Cuando dicen que la sexta ola se va a acabar en marzo, cuando da alegría porque, aún siendo febrero, se nota que los atardeceres se alargan con su luz azulada, cuando llegaba el fin de semana, te fuiste sin avisar, sin sufrir, pero sin avisar. Y eso es muy difícil de entender.
Conseguí ir andando por la avenida el viernes, el mismo en el que te marchaste de madrugada, al centro comercial para adelantar la compra del fin de semana. Recorrí las hileras de estantes como si fuese a verte desde alguno de esos pasillos sabiendo que no era posible porque me habían dicho que ya no estabas.
Ni me acerqué a la zona del pan, frente a la pescadería, donde estuvimos charlando hace un par de semanas, ignorando que fuera la última vez. Aquel día yo iba feliz porque me había encontrado un rosal enano de flores de dos colores cuajadito de capullos por menos de tres euros. Regalaban también con el cheque ahorro una bandeja de langostinos para el aperitivo del domingo. Me hablaste como muchas otras veces de tus hijos, como siempre, con un cariño a prueba de bomba. A mí me fascina la gente como eras tú: la que está cerca y atenta a lo que necesitan los suyos, la que adora a los hijos, la buena gente.
Con tu mochila y tu amplia sonrisa, a veces me parecías ubicuo, tan pronto estabas por allí como en la otra punta de la avenida. Y cuando nosotros queríamos llegar, tú ya habías acabado la compra.
El viernes por la tarde no quise ni pararme delante del pescado, donde era fácil encontrarnos. Mientras me arreglaba la muchacha la carne picada, se me saltaban las lágrimas no se si de rabia, más bien creo yo que era de sentir una inmensa pena.

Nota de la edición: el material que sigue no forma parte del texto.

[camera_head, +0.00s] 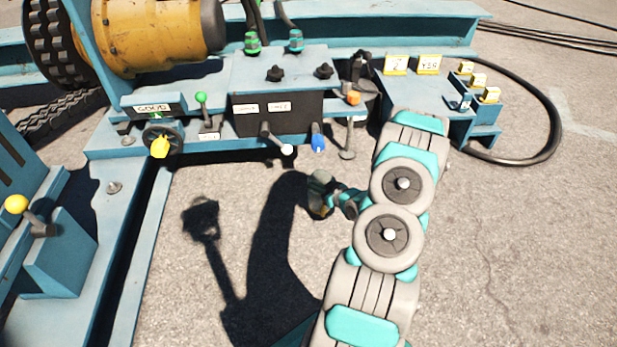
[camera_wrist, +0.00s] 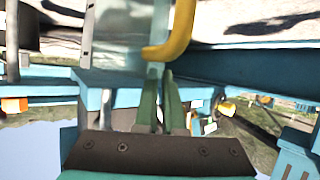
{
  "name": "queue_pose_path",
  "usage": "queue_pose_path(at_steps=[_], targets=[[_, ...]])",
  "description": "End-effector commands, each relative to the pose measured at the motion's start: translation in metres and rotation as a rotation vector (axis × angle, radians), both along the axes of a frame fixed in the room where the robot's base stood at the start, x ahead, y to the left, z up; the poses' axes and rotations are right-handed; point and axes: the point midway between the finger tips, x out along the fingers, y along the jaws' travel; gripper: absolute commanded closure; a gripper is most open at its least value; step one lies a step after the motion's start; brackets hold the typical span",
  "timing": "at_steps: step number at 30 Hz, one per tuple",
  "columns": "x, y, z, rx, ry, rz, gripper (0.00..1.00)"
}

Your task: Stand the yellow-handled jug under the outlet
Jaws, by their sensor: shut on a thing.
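In the wrist view, a curved yellow handle (camera_wrist: 178,35) shows just beyond the fingertips of my gripper (camera_wrist: 161,80). The two green fingers are close together and shut on the yellow-handled jug. The jug's body is hard to make out, and I cannot tell how far it tilts. In the head view, my gripper (camera_head: 322,196) is small and partly hidden behind my arm, over the paving in front of the bench. The jug is not clear there. I cannot single out the outlet with certainty; a dark fitting with an orange knob (camera_head: 353,98) stands at the bench's front edge.
The blue bench (camera_head: 280,68) carries levers, knobs and labels. A yellow drum (camera_head: 150,35) is at the upper left. A yellow-knobbed lever (camera_head: 17,204) stands at the left. Yellow-labelled blocks (camera_head: 478,80) and a black hose (camera_head: 555,120) are at the right. Paving in front is open.

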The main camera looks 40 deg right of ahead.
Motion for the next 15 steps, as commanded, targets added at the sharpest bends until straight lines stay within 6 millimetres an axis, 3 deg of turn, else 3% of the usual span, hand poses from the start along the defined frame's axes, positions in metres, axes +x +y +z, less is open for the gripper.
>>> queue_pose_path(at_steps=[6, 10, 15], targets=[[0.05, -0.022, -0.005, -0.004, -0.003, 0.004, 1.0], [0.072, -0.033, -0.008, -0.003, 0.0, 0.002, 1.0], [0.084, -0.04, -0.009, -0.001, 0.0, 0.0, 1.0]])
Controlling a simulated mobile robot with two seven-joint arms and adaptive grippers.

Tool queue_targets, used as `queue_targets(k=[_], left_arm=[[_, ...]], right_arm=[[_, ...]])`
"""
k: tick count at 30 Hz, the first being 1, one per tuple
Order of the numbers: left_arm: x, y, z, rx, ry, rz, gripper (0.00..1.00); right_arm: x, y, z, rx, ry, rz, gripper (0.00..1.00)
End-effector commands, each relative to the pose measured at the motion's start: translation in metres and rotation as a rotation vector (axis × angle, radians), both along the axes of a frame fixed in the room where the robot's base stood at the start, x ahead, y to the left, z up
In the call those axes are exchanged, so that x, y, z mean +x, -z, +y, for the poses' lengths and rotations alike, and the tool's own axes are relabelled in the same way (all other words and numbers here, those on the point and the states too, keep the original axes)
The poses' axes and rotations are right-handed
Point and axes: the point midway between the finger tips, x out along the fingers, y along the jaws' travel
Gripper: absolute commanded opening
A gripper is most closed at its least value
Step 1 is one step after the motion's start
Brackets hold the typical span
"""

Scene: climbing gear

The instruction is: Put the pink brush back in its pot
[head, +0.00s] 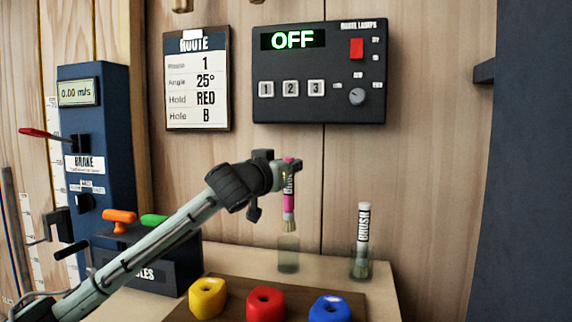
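The pink brush (289,203) hangs upright, bristles down, from my left gripper (286,168). The gripper is shut on the upper part of its handle and hides some of it. A clear greenish pot (288,256) stands on the wooden table right below the brush. In the head view the bristle tips are just above the pot's rim and roughly in line with it. The pot looks empty. My right gripper is not in view.
A second clear pot (359,268) to the right holds a white brush (363,222). Yellow (207,297), red (265,303) and blue (330,309) holds sit on a board in front. A dark control panel (320,72) reading OFF is on the wall.

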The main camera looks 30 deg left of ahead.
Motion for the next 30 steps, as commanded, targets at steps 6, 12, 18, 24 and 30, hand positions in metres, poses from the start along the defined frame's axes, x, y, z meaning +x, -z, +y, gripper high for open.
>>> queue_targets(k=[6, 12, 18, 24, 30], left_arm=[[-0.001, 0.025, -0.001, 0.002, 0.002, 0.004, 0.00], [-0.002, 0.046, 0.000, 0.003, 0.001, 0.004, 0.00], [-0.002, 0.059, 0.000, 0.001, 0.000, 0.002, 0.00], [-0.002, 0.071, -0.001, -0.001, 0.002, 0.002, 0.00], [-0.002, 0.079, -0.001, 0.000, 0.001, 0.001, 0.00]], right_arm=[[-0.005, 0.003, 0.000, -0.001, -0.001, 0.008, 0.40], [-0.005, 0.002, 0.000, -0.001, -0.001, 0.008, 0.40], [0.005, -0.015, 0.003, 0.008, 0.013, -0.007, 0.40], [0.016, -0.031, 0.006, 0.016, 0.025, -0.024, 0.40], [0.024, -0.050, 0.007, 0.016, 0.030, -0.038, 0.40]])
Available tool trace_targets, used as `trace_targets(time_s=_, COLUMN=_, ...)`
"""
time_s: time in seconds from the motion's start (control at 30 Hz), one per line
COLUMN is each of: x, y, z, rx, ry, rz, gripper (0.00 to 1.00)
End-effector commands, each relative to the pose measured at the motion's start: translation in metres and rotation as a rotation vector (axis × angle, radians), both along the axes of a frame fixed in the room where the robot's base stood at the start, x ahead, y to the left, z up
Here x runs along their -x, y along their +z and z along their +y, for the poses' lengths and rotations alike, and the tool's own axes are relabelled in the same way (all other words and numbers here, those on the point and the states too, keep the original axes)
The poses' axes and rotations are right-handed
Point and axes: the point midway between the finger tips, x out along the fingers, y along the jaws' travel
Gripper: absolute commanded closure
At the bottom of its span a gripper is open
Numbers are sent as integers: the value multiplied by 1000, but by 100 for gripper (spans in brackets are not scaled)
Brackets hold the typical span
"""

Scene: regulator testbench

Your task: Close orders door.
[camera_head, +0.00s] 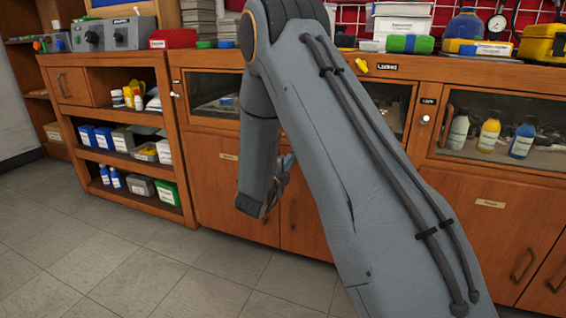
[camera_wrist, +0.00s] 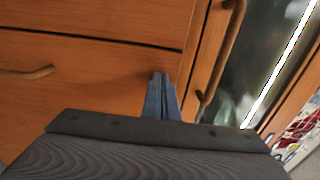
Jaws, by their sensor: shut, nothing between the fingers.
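Wooden cabinet doors line the bench in the head view. The lower left door (camera_head: 228,185) and the lower right door (camera_head: 480,225) carry small labels too small to read, so I cannot tell which is the orders door. Both look flush with the front. My gripper shows in the wrist view (camera_wrist: 160,78), with its blue-grey fingers shut and empty in front of a wooden front. A curved handle (camera_wrist: 222,55) is just right of the fingertips, apart from them. Another handle (camera_wrist: 28,72) is at the left. In the head view my arm hides much of the middle cabinet.
Open shelves (camera_head: 125,160) with boxes and bottles stand at the left. A glass-fronted compartment (camera_head: 492,128) with bottles is at the right. Bins and a yellow case (camera_head: 543,44) stand on the benchtop. The tiled floor (camera_head: 150,275) in front is clear.

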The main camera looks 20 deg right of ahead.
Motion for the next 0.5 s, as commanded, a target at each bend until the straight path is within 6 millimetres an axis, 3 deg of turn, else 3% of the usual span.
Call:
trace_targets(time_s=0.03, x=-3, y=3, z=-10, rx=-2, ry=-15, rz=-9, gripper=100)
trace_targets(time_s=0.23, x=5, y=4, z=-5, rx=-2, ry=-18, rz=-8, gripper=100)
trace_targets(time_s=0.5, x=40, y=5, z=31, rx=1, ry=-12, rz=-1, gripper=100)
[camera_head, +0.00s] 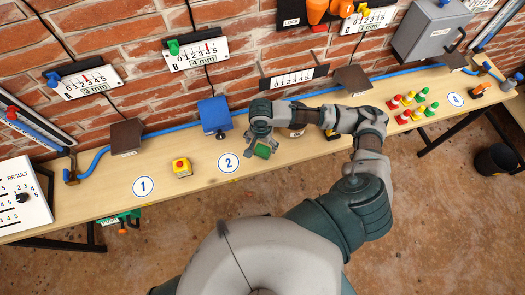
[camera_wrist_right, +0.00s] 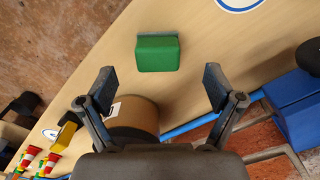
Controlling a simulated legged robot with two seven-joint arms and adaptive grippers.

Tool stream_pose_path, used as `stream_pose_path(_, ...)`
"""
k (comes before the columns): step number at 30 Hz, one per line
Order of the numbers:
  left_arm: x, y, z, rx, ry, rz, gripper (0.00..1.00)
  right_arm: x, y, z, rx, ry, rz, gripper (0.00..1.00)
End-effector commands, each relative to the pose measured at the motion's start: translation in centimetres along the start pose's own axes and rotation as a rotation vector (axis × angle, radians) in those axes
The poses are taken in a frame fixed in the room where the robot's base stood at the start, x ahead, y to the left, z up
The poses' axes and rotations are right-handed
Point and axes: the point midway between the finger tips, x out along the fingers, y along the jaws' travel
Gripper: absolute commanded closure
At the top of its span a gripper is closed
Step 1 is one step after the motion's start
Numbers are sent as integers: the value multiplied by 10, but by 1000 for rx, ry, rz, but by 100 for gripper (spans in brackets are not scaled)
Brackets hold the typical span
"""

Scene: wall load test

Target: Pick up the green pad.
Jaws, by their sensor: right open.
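The green pad (camera_head: 262,151) lies on the wooden bench (camera_head: 200,180), just right of the round 2 label. In the right wrist view the green pad (camera_wrist_right: 158,53) is a small block with a grey edge, ahead of the fingertips and roughly centred between them. My right gripper (camera_head: 262,145) is above the bench close to the pad; its two fingers are spread and empty in the right wrist view (camera_wrist_right: 158,88). The pad is apart from both fingers in that view. My left gripper is not in view.
A brown cylinder (camera_wrist_right: 133,118) stands between the finger bases in the wrist view. A blue block (camera_head: 215,115) is behind left on the bench, and a yellow box with a red button (camera_head: 181,167) is further left. Red, yellow and green pieces (camera_head: 412,105) stand right.

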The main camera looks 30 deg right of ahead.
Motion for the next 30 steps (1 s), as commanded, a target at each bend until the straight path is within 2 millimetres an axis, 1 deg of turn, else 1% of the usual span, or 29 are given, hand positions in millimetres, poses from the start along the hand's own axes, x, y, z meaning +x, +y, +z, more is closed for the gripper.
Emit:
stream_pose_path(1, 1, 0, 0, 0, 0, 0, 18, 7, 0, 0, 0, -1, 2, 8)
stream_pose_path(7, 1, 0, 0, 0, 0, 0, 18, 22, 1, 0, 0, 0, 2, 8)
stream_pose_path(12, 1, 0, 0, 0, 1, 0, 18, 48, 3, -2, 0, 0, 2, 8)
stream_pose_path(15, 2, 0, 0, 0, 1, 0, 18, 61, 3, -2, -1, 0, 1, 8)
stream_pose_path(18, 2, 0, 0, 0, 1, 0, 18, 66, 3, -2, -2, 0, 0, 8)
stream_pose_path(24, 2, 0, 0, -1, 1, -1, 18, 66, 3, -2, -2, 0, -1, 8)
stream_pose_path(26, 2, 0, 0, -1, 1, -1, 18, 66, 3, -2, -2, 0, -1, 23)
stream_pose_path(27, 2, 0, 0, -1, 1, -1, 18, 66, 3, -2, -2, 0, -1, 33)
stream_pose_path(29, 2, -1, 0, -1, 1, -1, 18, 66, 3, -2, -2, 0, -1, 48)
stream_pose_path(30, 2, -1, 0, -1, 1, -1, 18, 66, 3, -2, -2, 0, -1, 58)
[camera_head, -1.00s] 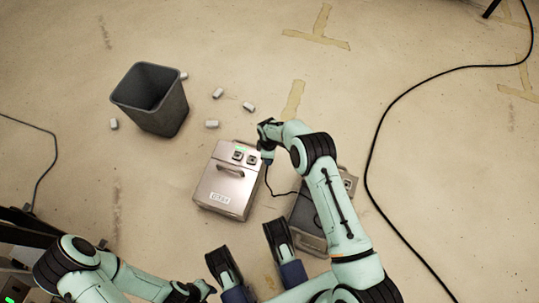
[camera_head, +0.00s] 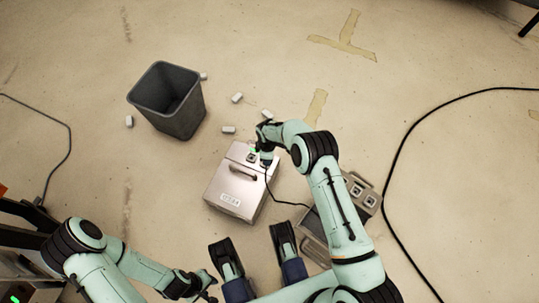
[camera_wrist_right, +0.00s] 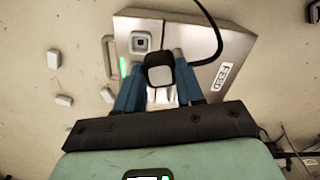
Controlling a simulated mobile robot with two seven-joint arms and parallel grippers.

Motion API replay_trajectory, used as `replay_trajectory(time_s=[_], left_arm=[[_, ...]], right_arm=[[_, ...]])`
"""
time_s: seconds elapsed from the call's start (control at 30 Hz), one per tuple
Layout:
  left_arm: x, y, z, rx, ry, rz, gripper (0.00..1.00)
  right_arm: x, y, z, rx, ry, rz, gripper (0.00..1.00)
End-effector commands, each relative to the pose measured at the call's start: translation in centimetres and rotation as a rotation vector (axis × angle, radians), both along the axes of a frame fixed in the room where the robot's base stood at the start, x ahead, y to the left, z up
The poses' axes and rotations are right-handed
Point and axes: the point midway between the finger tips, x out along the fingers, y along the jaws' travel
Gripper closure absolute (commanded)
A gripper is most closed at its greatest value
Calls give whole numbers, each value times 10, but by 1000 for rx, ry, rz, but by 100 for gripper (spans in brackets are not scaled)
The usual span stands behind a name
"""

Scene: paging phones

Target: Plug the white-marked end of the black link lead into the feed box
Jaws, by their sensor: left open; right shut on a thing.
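The feed box (camera_head: 236,186) is a pale metal case with a handle and a FEED label, also seen in the right wrist view (camera_wrist_right: 195,72). One dark socket (camera_wrist_right: 140,42) shows on it beside a green light. My right gripper (camera_head: 266,157) is over the box's far right corner, shut on the black plug (camera_wrist_right: 160,70) of the link lead (camera_head: 268,185). Something whitish shows between the fingers below the plug. The plug hides the box surface behind it; I cannot tell whether it is in a socket. My left gripper (camera_head: 207,289) is open and empty, low in the head view.
A second box (camera_head: 363,191) with sockets is partly hidden behind my right arm. A dark bin (camera_head: 168,100) and several small white blocks (camera_head: 228,129) lie beyond the feed box. A black cable (camera_head: 400,170) curves along the right floor. Floor left of the feed box is clear.

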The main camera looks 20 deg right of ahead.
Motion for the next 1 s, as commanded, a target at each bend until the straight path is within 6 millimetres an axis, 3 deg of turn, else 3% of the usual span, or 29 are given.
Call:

Una de las luchas sindicales más emotivas que recuerdo de los últimos años fue la del campamento de Sintel, la empresa especializada en montajes de telefonía, en el paseo de la Castellana. Los trabajadores, todos ellos sindicalistas de los de antes, aguantaron 187 días acampados, algunos con las familias. La gente les acercaba comida, les aplaudía toda España. Al poco de conocerte nos contaste que habías estado allí, ¡cómo no! Pero si se notaba a la legua que eras uno de esos obreros con una dignidad fuera de serie. Sí, de los de izquierdas de verdad que han acabado abochornados con la izquierda pastelera del PSOE y de Unidas-Podemos. Eso sí que era luchar por los derechos laborales. Hay que tener agallas, y tú las tenías. Tenías muy claro lo que es la clase trabajadora. Algo que ahora parece inaudito. No existe conciencia de clase. Por eso te admiraba tanto, por tu gran vitalidad y simpatía, por esa capacidad de llamar al pan, pan, y al vino, vino. No me sorprende que fueses precisamente salmantino, salamanquino o charro. Parece que por el interior los valores son más arraigados, más de verdad, con menos tontería. La vida es más dura.
Y mientras me marchaba de allí empujando del carrito, miré al salir el perfil de las palmeras y un poquito de luna. Me quité la mascarilla. Respiré profundo. Y saludé al cielo. Pasé por delante de un banco de madera con un grafitti escrito en el respaldo con letras muy gruesas, como las de las pancartas de las manifestaciones, pintadas en blanco: “Yo te voy a recordar” decía escrito en el listón del respaldo del banco. Y es así, yo te voy a recordar y con muchísimo cariño, Eladio, D.E.P.